Thursday, October 22, 2009

A Creative Class in Hartford?

Thanks for getting us started with some great comments to our last post.

Carl (pictured in "A Starting Point," in the middle) says:
Since we heard this show ... Hartford has been rated #5 in the country to start a small business, great press!

From Where We Live's John Dankosky:
"It's a perfect starter to what we're talking about. If we can agree that thriving, creative people make a thriving, creative city, then small business startups need to have a place here. So, what are the barriers to people starting business here? How do we tear them down so that more "creatives" are investing here?

For instance, this might be a barrier."

Thank you, Dankosky, for segueing into the topic of our next live broadcast.














(photo by Chris Metcalf, Creative Commons)


Locating Creativity: Can Art and Innovation Revitalize Hartford?

It’s not just musicians and artists. Its scientists and business people too. It's potentially YOU.

Can Hartford, the former insurance capital of the world, support a creative class? What (and who) is already here – and how can we connect them? How does the greater Hartford region contribute to Hartford’s creative landscape? What are the elements of a dynamic city – and where should Hartford focus its energy? What are the city’s barriers to a bustling creative economy?

We need you to help us shape this conversation! Send us your thoughts. Tell us about yourself. Put us in touch with your neighbor... Send us a link.
The creative economy - a critical mass of thinkers and doers - has revitalized cities around the country. How can we bring that here? Can we afford not to?

Tuesday, October 20, 2009

a starting point


(image by Chion Wolf)

One of America’s oldest cities.
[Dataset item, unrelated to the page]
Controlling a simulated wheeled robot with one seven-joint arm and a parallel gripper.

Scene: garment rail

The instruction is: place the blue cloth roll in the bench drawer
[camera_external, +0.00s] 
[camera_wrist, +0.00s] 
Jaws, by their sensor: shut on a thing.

The oldest continuously published newspaper. The oldest public art museum. The city of Hartford is wrapped in history. But what about its future?

Since its first settlement by Dutch colonists in the early 1600s, Hartford has been a place of commerce and invention…art and literature…a center for abolitionists and insurers…bisected by a highway and by battles over race and class…a city that suburban office workers see by day, but not often by night…the butt of jokes and jibes…New England’s “Rising Star” – or so went the ad campaign.

Hartford is neighborhoods, alive with language and cultures from around the world…but crushed by poverty. Hartford is Puerto Rican, African American, and West Indian. It is populated by people who care about the place they live – who wonder if it can be the place they want it to be.

In October, WNPR's Where We Live and Real Art Ways presented a live episode about Hartford: where it's been, where it is, and where it's going. We featured your stories, thoughts, questions and ideas.

Listen to the full episode

But, well, the show is only an hour. And this is a much longer conversation.